## OBJECTIVE
Return the number of lines holding "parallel", with nothing added.

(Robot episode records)
## BEGIN

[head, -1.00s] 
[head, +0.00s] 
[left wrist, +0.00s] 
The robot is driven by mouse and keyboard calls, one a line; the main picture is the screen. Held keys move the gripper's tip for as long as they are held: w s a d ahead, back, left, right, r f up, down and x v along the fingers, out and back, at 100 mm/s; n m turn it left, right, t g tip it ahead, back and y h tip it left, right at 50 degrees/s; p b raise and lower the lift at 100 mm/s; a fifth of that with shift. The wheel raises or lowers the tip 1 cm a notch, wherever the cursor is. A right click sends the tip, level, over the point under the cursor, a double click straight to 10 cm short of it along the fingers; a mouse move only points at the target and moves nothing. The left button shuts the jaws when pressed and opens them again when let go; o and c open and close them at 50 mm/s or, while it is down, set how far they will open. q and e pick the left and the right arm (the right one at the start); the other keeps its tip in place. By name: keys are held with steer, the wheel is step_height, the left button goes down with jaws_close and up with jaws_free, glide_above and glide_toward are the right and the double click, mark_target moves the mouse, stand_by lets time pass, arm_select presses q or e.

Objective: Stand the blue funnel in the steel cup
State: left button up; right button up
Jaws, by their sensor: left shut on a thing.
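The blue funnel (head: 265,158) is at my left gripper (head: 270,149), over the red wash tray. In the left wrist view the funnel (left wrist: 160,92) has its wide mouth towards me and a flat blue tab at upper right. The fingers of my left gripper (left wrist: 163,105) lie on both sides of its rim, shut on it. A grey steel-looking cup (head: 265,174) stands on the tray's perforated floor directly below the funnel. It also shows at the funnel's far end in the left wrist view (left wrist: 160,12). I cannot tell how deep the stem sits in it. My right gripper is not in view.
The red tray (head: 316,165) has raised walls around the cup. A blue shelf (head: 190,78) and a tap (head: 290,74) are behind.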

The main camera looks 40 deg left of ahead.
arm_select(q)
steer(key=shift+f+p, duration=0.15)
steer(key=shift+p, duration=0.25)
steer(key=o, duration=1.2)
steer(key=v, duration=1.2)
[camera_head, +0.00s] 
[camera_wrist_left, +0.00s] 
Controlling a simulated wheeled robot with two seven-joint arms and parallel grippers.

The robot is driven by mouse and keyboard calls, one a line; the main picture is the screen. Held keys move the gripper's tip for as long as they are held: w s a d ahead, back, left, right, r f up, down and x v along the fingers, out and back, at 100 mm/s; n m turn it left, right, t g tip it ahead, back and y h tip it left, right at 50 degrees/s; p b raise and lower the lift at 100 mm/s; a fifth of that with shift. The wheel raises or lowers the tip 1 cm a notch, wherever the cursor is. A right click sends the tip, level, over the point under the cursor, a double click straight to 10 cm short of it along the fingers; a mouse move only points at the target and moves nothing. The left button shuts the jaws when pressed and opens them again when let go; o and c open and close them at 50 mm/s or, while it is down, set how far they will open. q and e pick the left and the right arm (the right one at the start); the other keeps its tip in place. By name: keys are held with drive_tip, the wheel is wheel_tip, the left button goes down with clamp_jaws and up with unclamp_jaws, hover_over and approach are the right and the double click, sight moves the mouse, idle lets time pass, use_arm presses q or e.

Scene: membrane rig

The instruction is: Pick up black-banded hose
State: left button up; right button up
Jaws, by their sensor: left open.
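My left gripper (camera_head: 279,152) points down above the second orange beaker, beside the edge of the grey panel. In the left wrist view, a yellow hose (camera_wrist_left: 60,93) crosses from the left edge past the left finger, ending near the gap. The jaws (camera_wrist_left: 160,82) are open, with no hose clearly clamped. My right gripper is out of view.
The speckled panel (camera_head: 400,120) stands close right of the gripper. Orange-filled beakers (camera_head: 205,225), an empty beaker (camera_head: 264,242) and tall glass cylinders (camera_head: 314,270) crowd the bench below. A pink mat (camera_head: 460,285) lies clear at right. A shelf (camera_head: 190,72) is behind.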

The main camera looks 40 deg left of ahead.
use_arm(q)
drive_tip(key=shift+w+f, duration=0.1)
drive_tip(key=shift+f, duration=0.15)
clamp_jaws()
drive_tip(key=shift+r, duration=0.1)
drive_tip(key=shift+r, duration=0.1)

## END
## BEGIN

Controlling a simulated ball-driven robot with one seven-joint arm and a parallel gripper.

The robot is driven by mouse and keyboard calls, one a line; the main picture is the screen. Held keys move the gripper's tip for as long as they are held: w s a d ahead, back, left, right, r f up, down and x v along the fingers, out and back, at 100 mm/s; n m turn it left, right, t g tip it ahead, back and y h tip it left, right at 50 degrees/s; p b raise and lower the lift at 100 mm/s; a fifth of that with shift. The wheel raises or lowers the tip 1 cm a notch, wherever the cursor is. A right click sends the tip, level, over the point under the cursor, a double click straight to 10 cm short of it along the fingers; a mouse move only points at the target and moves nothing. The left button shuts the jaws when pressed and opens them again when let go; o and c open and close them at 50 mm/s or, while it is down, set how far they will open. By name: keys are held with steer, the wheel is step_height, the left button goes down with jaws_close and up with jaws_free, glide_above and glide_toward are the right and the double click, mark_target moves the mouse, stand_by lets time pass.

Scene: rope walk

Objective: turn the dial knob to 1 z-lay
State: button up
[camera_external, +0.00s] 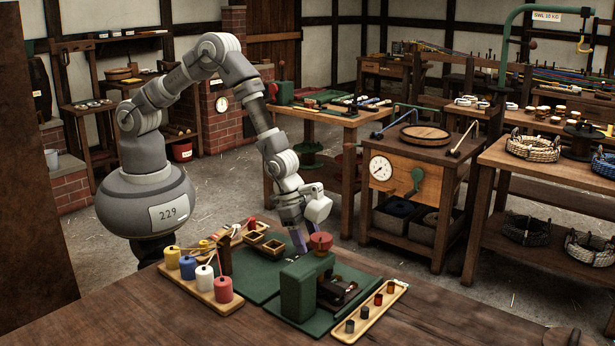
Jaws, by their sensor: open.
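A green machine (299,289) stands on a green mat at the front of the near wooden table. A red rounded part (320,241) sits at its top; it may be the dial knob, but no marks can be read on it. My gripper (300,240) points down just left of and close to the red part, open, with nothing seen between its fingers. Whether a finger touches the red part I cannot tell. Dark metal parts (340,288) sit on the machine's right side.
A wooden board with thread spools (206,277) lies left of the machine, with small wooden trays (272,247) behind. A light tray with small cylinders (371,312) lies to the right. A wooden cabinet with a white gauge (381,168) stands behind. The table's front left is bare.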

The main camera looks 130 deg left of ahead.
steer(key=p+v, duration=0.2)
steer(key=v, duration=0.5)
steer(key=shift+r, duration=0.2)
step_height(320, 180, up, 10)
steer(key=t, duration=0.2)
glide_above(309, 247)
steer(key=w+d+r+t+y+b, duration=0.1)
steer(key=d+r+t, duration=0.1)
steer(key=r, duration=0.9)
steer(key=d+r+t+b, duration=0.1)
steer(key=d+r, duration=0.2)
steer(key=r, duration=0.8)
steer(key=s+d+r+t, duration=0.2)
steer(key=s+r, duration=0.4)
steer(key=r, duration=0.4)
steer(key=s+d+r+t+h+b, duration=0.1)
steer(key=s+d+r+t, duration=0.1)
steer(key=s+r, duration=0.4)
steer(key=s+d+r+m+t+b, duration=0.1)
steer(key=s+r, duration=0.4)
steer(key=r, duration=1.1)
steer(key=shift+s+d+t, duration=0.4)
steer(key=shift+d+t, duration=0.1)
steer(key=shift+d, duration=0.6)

## END

## RESULT OF THIS TASK
2